Assuming for purposes of illustration that the actuator, as shown in FIG. 1, is in a nulled state, the piston ring occupying the lowermost portion of the groove, and it is desired to energize the actuator for upward movement of the piston, P.sub.servo would be increased so that the upward fluid force on the piston and ring from P.sub.servo overcomes the downward force thereon from back pressure P.sub.1. It has been found that in pneumatic actuators, increasing P.sub.servo will typically raise the piston ring and expander ring within the groove before moving the piston itself. Referring to FIG. 2, this condition is illustrated. As shown in FIG. 2, when P.sub.servo is increased to a value sufficient to move the piston ring upwardly but not the piston itself, a leakage path from the bottom of the piston around the lateral surface thereof and through the interior of the expander ring is established, such leakage being illustrated by arrows 45. It will be appreciated then, that in order to energize piston 10 for upward movement thereof, P.sub.servo must be of a value sufficient to compensate for the back pressurization of the piston by pressure P.sub.1 as well as the leakage through the interior of the piston ring to thereby raise the piston ring to the downstream side of the groove as shown in FIG. 3. However, such a pressure may be substantially greater than that required for sustained movement of the piston upwardly at the desired slew rate.

In accordance with the present invention, the actuator is provided with means for initially applying a first high pressure to the piston and ring for moving the ring across the clearance in the groove therefor and initiating movement of the piston; means for removing the high pressure from the piston and ring upon the initiation of the piston movement and means for applying a second, relatively lower pressure to the piston and ring for sustaining actuated movement of the piston at a desired rate within the cylinder. Referring to FIG. 4, the means for applying the higher pressure to the piston comprises a fluid conduit 50 extending axially from cylinder 15 and having a raised shoulder at the lower end of the conduit which communicates with an enlarged chamber 60. This chamber in turn communicates with conduit 62 which connects the chamber to a source 63 of servo fluid. In the case of a pneumatic actuator employed in an aircraft, source 63 may comprise compressor discharge air bled from a gas turbine engine. The means for removing the higher pressure from the piston and ring comprises a stopper 65 actuated by piston rod 40 (plunger) at the lower end thereof and biased upwardly by coil spring 70 retained between the stopper and bottom wall of chamber 60. Stopper 65 is provided with a control orifice 75 extending therethrough which comprises the means for applying the lower pressure to the piston and ring. In operation, as illustrated in FIG. 4, in an unactuated state, piston 10 rests on seats 80 (bosses) extending upwardly from the bottom wall of cylinder 15. In this position, the lower end of rod 40 urges plunger 65 downwardly, thereby spacing the plunger from boss 55 and opening a large passage from the fluid pressure source 63 through duct 62, around the plunger and through conduit 50 to the underside of piston 10 and ring 30. This higher pressure will, as described hereinabove, move piston ring 30 upwardly within groove 25 to the downstream side of the groove and initiate movement of the piston. Once piston movement is initiated, as shown in FIG. 5, slight upward movement of rod 40 allows the spring to seat plunger 75 on boss 55 whereupon the only passage from fluid pressure source 63 to piston 10 is through control orifice 75. This substantially reduces P.sub.servo to a value corresponding to a desired rate of sustained piston movement.

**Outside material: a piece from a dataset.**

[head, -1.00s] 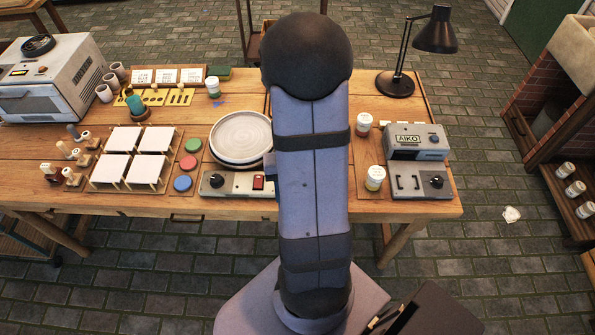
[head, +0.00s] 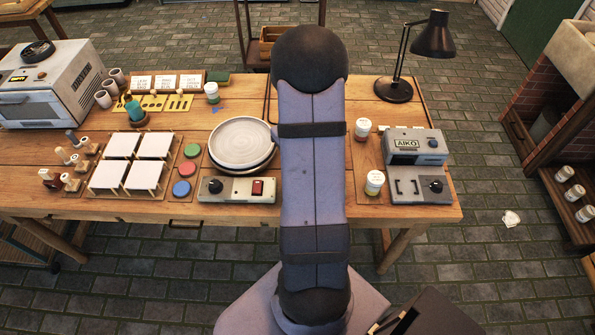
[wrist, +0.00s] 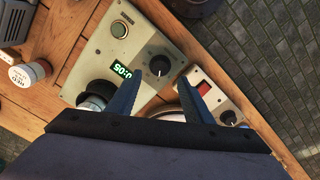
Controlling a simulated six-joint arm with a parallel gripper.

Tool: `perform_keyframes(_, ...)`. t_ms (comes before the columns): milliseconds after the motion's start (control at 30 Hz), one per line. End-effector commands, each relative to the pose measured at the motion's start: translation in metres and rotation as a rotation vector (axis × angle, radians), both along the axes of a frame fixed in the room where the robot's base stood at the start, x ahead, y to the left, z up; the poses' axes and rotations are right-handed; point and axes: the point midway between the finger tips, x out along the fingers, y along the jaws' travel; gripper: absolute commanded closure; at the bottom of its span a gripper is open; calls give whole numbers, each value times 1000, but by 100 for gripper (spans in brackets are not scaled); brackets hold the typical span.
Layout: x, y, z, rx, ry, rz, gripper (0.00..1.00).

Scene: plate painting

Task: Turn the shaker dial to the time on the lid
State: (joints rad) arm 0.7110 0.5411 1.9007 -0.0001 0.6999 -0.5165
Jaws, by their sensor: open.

Therefore, it is seen that by the present invention, the actuator is provided with an initial servo pressure adequate to move the piston ring across the groove therefor, the servo pressure being automatically reduced once piston movement is initiated for accurate slew rate control with minimal expenditure of fluid pressure.

While a particular embodiment of this invention has been shown and described, it will be appreciated that the disclosure herein will suggest various equivalent forms of the present invention to those skilled in the art and it is intended by the following claims to cover such modifications as fall within the true spirit and scope of this invention.

Claims

1. In an actuator comprising a cylinder and a piston disposed therewithin and longitudinally movable with respect thereto, said piston including a groove in the outer surface thereof, said groove accommodating a piston ring therewithin, said groove having a width of greater dimension than the thickness of said piston ring, thereby defining a longitudinal clearance therewith, the improvement characterized by means for accurately controlling a slew rate of said piston within said cylinder, said means comprising:

means for initially applying a first, relatively higher pressure to said piston and piston ring, said higher pressure being sufficient to move said ring across said clearance, thereby initiating movement of said piston;

means for discontinuing the application of said high pressure to said piston and piston ring generally simultaneously with said initiation of piston movement; and

means for applying a second, relatively lower pressure to said piston ring generally simultaneously with said initiation of piston movement, said lower pressure being sufficient to sustain actuated movement of said piston at said slew rate.

2. the actuator of claim 1 characterized by said means for applying said higher pressure to said piston comprising a fluid conduit communicating at one end thereof with said piston and at an opposite end thereof with a supply of fluid at said higher pressure.

3. The actuator of claim 2 characterized by said means for discontinuing the application of said high pressure from said piston and piston ring comprising a stopper registrable with the flow area of said fluid conduit by said initiation of piston movement.

4. The actuator of claim 3 characterized by said stopper being biased toward said registration with the flow area of said first conduit and by a plunger carried by said piston and engageable with said stopper prior to said initiation of piston movement for separating said stopper from registry with the flow area of said conduit, thereby allowing said application of said higher pressure to said piston and piston ring.

5. The actuator of claim 3 characterized by said means for applying a second, relatively lower pressure to said piston comprising an orifice extending through said stopper.